## PROBLEM TO WORK ON
Copy out every line exactly, passing over the pictures.

## DATASET EXTRACT
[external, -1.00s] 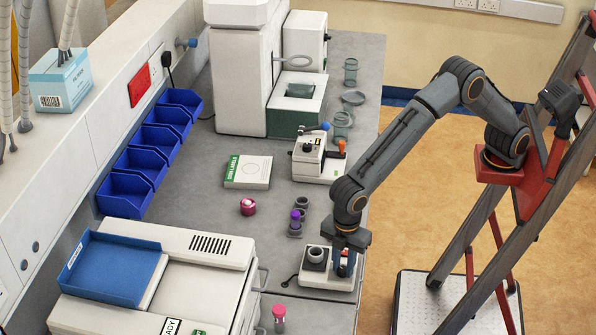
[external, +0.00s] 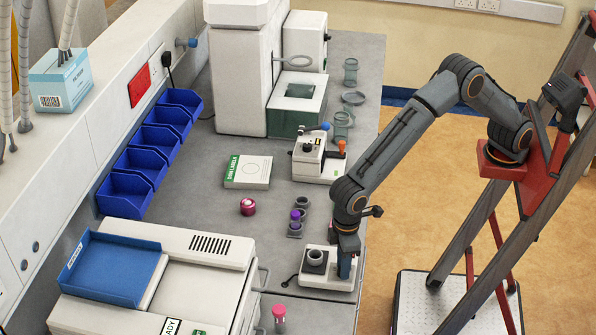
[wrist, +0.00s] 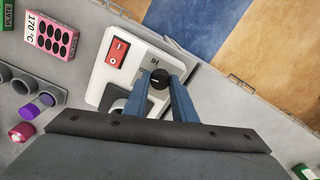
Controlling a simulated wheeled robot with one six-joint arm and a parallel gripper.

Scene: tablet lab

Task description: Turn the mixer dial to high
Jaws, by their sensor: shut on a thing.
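The mixer (external: 318,284) is a small white unit at the bench's front edge, with a grey round cup holder (external: 315,257) on top. In the wrist view its white top (wrist: 112,61) carries a red rocker switch (wrist: 117,52). The small black dial (wrist: 159,79) sits beside printed letters that appear upside down. My gripper (wrist: 160,88) points down over the mixer, its blue fingers on both sides of the dial and shut on it. In the external view my gripper (external: 346,268) hides the dial. I cannot read the dial's exact setting.
A pink-capped vial (external: 279,315) is at front left. A white device with an orange lever (external: 318,165) stands farther back.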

## WRITTEN RESPONSE
[external, -1.00s] 
[external, +0.00s] 
[wrist, +0.00s] 
Controlling a simulated wheeled robot with one six-joint arm and a parallel gripper.

Scene: tablet lab

Task description: Turn the mixer dial to high
Jaws, by their sensor: shut on a thing.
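The mixer (external: 318,284) is a small white unit at the bench's front edge, with a grey round cup holder (external: 315,257) on top. In the wrist view its white top (wrist: 112,61) carries a red rocker switch (wrist: 117,52). The small black dial (wrist: 159,79) sits beside printed letters that appear upside down. My gripper (wrist: 160,88) points down over the mixer, its blue fingers on both sides of the dial and shut on it. In the external view my gripper (external: 346,268) hides the dial. I cannot read the dial's exact setting.
A pink-capped vial (external: 279,315) is at front left. A white device with an orange lever (external: 318,165) stands farther back.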

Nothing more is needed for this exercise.